Collected data —

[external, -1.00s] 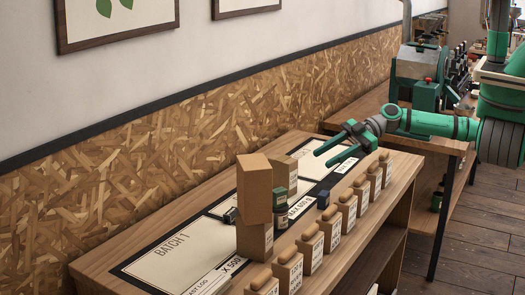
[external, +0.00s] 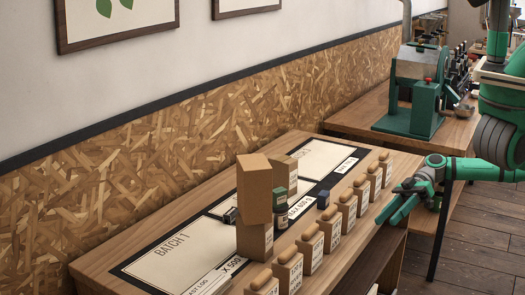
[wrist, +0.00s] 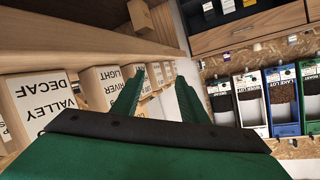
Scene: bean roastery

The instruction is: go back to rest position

Written task —
Leave out the pictures and output the rest of the material exactly as written.

Task answer —
[external, -1.00s] 
[external, +0.00s] 
[wrist, +0.00s] 
Scene: bean roastery

The instruction is: go back to rest position

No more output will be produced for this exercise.